-- begin Supplied records --

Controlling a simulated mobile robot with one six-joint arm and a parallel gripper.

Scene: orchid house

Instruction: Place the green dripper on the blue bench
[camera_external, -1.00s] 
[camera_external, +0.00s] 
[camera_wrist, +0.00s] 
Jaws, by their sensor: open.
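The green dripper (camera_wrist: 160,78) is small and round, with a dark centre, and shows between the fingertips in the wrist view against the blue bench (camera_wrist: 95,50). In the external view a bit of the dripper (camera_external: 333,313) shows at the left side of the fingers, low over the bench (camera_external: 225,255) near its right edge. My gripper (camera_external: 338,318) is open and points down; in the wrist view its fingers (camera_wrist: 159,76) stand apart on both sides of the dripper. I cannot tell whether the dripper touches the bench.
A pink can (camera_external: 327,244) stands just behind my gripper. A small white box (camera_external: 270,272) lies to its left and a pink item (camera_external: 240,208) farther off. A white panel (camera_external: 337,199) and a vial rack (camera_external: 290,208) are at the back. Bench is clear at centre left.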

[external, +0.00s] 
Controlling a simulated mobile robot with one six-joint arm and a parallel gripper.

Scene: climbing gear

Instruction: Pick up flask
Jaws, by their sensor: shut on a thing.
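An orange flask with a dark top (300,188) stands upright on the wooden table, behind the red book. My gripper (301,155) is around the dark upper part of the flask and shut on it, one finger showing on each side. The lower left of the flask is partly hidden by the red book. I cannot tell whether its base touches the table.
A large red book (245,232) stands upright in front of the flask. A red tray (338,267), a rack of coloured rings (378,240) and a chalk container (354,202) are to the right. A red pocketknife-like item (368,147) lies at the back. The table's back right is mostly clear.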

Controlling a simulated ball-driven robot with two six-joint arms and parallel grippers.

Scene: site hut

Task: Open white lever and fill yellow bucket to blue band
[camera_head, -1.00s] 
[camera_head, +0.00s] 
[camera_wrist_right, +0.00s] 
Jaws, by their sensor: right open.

-- end Supplied records --

The task. Each line of the material must be restated exactly.

Finished answer.
Controlling a simulated mobile robot with one six-joint arm and a parallel gripper.

Scene: orchid house

Instruction: Place the green dripper on the blue bench
[camera_external, -1.00s] 
[camera_external, +0.00s] 
[camera_wrist, +0.00s] 
Jaws, by their sensor: open.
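The green dripper (camera_wrist: 160,78) is small and round, with a dark centre, and shows between the fingertips in the wrist view against the blue bench (camera_wrist: 95,50). In the external view a bit of the dripper (camera_external: 333,313) shows at the left side of the fingers, low over the bench (camera_external: 225,255) near its right edge. My gripper (camera_external: 338,318) is open and points down; in the wrist view its fingers (camera_wrist: 159,76) stand apart on both sides of the dripper. I cannot tell whether the dripper touches the bench.
A pink can (camera_external: 327,244) stands just behind my gripper. A small white box (camera_external: 270,272) lies to its left and a pink item (camera_external: 240,208) farther off. A white panel (camera_external: 337,199) and a vial rack (camera_external: 290,208) are at the back. Bench is clear at centre left.

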[external, +0.00s] 
Controlling a simulated mobile robot with one six-joint arm and a parallel gripper.

Scene: climbing gear

Instruction: Pick up flask
Jaws, by their sensor: shut on a thing.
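An orange flask with a dark top (300,188) stands upright on the wooden table, behind the red book. My gripper (301,155) is around the dark upper part of the flask and shut on it, one finger showing on each side. The lower left of the flask is partly hidden by the red book. I cannot tell whether its base touches the table.
A large red book (245,232) stands upright in front of the flask. A red tray (338,267), a rack of coloured rings (378,240) and a chalk container (354,202) are to the right. A red pocketknife-like item (368,147) lies at the back. The table's back right is mostly clear.

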Controlling a simulated ball-driven robot with two six-joint arms and parallel grippers.

Scene: site hut

Task: Open white lever and fill yellow bucket to blue band
[camera_head, -1.00s] 
[camera_head, +0.00s] 
[camera_wrist_right, +0.00s] 
Jaws, by their sensor: right open.

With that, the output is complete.